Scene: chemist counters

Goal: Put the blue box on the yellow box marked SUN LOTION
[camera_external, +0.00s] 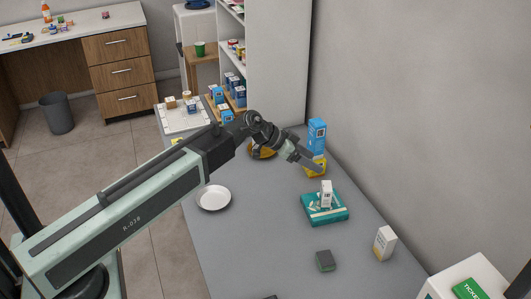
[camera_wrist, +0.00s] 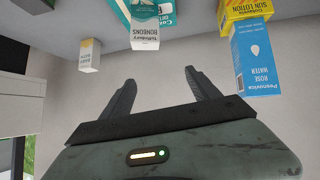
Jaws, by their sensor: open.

TASK OBJECTIVE —
Pictures are excluded; output everything else in the data verbatim.

REPLY TO THE EXERCISE —
Scene: chemist counters

Goal: Put the blue box on the yellow box marked SUN LOTION
[camera_external, +0.00s] 
[camera_wrist, +0.00s] 
Jaws, by their sensor: open.

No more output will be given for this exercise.